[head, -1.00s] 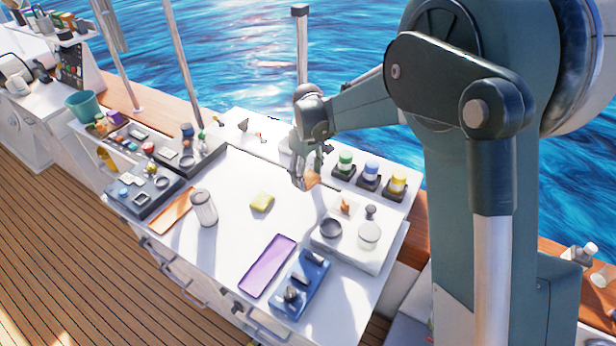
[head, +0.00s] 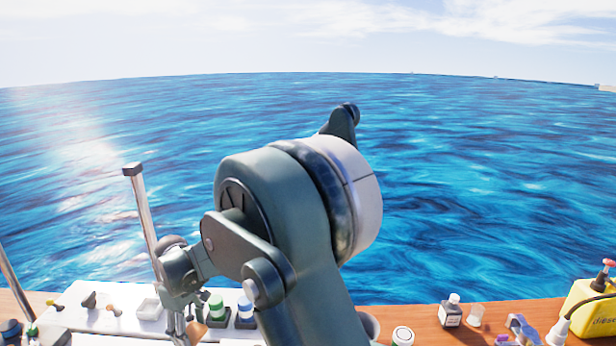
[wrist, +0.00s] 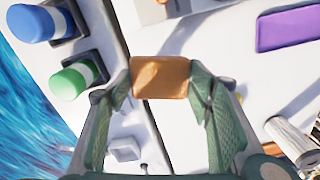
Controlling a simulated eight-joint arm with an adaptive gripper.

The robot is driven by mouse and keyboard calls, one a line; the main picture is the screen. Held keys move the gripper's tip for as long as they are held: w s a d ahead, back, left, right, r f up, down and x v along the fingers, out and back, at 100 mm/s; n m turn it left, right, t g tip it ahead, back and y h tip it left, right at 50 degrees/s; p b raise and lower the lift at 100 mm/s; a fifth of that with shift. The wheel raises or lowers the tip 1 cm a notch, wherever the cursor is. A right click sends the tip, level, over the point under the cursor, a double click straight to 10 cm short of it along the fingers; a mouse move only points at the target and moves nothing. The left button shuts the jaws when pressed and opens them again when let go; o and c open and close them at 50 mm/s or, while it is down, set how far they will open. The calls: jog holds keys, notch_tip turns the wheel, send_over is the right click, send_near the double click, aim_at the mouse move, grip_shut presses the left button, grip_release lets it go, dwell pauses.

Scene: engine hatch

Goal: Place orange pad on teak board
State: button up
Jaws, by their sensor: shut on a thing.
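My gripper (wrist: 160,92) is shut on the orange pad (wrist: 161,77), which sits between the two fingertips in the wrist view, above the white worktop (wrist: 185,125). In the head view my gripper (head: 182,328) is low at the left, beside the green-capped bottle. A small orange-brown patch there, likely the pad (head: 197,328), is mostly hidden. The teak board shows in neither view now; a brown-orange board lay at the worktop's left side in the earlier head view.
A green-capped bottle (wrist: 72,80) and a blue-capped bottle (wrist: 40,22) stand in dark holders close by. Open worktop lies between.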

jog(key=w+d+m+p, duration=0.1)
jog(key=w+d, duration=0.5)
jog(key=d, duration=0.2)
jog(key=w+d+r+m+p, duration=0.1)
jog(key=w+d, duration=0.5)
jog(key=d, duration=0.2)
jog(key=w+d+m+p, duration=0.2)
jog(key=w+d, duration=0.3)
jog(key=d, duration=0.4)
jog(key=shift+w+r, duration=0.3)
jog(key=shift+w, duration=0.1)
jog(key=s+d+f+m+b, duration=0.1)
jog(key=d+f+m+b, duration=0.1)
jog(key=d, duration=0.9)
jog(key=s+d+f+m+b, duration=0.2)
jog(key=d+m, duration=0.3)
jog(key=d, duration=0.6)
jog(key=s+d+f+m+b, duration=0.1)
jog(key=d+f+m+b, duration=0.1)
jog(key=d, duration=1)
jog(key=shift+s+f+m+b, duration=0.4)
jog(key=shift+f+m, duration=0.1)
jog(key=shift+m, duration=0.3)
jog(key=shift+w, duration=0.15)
--- --- ---
» **What you are asked to do**
Please reproduce the listing exactly from its opening line through the line that contains "State: button up", both included, with all pictures omitted.

» **Complete answer**
[head, -1.00s] 
[head, +0.00s] 
[wrist, +0.00s] 
Controlling a simulated eight-joint arm with an adaptive gripper.

The robot is driven by mouse and keyboard calls, one a line; the main picture is the screen. Held keys move the gripper's tip for as long as they are held: w s a d ahead, back, left, right, r f up, down and x v along the fingers, out and back, at 100 mm/s; n m turn it left, right, t g tip it ahead, back and y h tip it left, right at 50 degrees/s; p b raise and lower the lift at 100 mm/s; a fifth of that with shift. The wheel raises or lowers the tip 1 cm a notch, wherever the cursor is. A right click sends the tip, level, over the point under the cursor, a double click straight to 10 cm short of it along the fingers; a mouse move only points at the target and moves nothing. The left button shuts the jaws when pressed and opens them again when let go; o and c open and close them at 50 mm/s or, while it is down, set how far they will open. The calls: jog holds keys, notch_tip turns the wheel, send_over is the right click, send_near the double click, aim_at the mouse move, grip_shut presses the left button, grip_release lets it go, dwell pauses.

Scene: engine hatch

Goal: Place orange pad on teak board
State: button up

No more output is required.